Bin Salman's reforms include a plan to list parts of giant state-owned oil company Saudi Aramco next year, and a higher oil prices is seen as beneficial for the market capitalisation of the future listed company.

In oil fundamentals, traders said that there were ongoing signs of tightening market conditions.

US energy companies cut eight oil rigs last week, to 729, in the biggest reduction since May 2016.

The decline in US drilling activity comes as the Organization of the Petroleum Exporting Countries (Opec) and a non-Opec group lead by Russia have pledged to hold back about 1.8 million barrels per day (bpd) in oil production to tighten markets.

The pact to withhold supplies runs to March 2018, but there is growing consensus to extend the deal.

While supplies are tightening, analysts say demand remains strong.

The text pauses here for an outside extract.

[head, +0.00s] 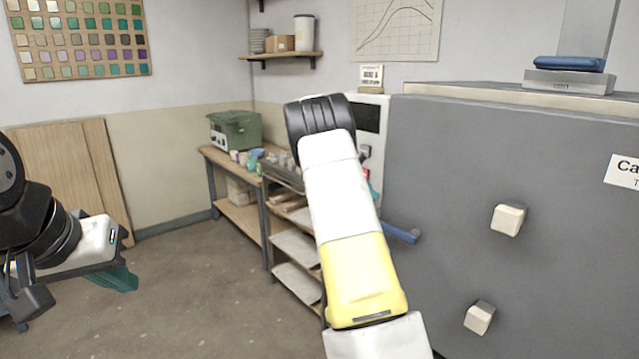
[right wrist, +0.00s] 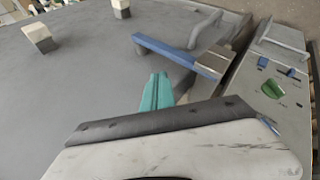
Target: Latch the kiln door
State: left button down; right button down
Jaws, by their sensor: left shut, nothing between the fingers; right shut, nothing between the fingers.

"Synchronous global economic growth and new supply disruptions are creating the most constructive oil price environment since ... 2014," Barclays bank said.

The British bank said it was raising its average Q4 Brent price forecast by US$6 per barrel to US$60 per barrel.

"The surprisingly strong macro backdrop and the accelerated inventory drawdown mean that these slightly higher price levels are likely to be sustained through Q1 of next year.

Barclays said it raised its full-year 2018 forecast by US$3 per barrel to US$55 per barrel.